Et puis, quand on repart dans la carriole, ce sera Chateaubriand et le clair de lune. Le narrateur, trop timide pour faire autrement, montre la lune à la marquise en lui citant dune expression de Vigny : « elle répandait ce vieux secret de mélancolie. » Comme si à la fois il nous préparait à la relation de la langue à la réalité qui va bientôt emporter le passage, et qu’en même temps il soulignait, par l’impossibilité de la vieille marquise à accéder à l’art ou même l’émotion, le territoire où il va nous emmener. Et il prend le temps d’une digression supplémentaire, la marquise de Villeparisis répondant par une anecdote tragi-comique sur Chateaubriand, auquel dans sa famille on confiait chaque nouvel invité, sachant qu’il l’inviterait dans le jardin pour lui sortir de grandiloquentes phrases sur le clair de lune, justement.

Curiosité : qu’en tête du passage aux trois arbres vienne le mot incomplet – un signal de l’ouvert, de notre nécessaire travail à nous, lecteur. Et puis la figure elle-même, dessinant un paysage qui s’ouvre sur le non-déterminé :

« Nous descendîmes sur Hudimesnil ; tout d’un coup je fus rempli de ce bonheur profond que je n’avais pas souvent ressenti depuis Combray, un bonheur analogue à celui que m’avaient donné, entre autres, les clochers de Martainville.
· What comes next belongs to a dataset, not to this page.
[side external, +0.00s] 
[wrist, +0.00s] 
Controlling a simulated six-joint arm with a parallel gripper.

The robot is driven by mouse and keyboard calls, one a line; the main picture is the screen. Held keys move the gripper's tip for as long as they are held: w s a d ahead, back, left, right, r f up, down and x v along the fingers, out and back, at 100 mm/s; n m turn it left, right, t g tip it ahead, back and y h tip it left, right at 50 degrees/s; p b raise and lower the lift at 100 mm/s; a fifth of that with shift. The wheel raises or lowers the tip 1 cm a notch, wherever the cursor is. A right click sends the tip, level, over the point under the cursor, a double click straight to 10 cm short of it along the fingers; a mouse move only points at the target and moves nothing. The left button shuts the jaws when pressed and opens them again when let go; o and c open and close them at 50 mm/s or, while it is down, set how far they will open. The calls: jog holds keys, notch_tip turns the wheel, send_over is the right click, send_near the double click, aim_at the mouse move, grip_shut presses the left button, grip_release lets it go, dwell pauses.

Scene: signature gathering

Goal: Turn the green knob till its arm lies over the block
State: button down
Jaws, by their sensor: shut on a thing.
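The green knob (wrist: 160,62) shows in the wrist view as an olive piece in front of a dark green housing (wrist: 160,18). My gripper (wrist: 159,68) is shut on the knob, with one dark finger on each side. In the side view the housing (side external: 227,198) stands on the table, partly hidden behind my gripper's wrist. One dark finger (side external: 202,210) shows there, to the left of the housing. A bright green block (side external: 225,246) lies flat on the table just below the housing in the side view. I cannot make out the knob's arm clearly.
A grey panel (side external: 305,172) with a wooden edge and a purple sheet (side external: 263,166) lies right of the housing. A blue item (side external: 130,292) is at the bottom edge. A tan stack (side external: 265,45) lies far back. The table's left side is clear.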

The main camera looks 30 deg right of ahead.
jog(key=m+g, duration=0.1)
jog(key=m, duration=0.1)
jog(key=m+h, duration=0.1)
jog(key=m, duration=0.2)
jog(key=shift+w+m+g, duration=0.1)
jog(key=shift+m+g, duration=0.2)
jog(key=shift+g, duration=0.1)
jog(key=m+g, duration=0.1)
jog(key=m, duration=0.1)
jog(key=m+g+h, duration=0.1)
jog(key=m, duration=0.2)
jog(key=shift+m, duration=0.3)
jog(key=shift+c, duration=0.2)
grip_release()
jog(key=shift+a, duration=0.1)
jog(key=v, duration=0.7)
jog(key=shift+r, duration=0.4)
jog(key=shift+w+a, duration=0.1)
Mais cette fois il resta incomplet. »

Laissant alors passer l’image principale, en insistant sur le fonctionnement de fausse reconnaissance, le narrateur gardant donc autant de place dans l’image que la figure qu’il décrit :

« ... trois arbres qui devaient servir d’entrée à une allée couverte et formaient un dessin que je ne voyais pas pour la première fois, je ne pouvais arriver à reconnaître le lieu d’ont ils étaient comme détachés, mais je sentais qu’il m’avait été familier autrefois... »

Dans la force du dédoublement de perception, c’est la réalité immédiate qui bascule et devient livre (alors que bien sûr nous sommes dans un livre), c’est cette mise en abîme qui donne probablement sa force à l’ensemble parce que pas moyen à cet instant, nous lecteurs, de ne pas basculer avec le narrateur lui-même :

« ... si toute cette promenade n’était pas une fiction, Balbec un endroit où je n’étais jamais allé que par l’imagination, Mme de Villeparisis un personnage de roman et les trois vieux arbres la réalité qu’on retrouve en levant les yeux de dessus le livre qu’on était en train de lire et qui vous décrivait un milieu dans lequel on avait fini par se croire effectivement transporté. »

La force de Proust dans ce passage, c’est de ne pas se laisser avaler lui-même par sa création. Coupe nette, et retour au corps du narrateur, avec changement d’échelle et perception qui serait plutôt celle du rêve :

« ...comme sur ces objets placés trop loin dont nos doigts allongés au bout de notre bras tendu effleurent seulement par instant l’enveloppe sans arriver à rien saisir. »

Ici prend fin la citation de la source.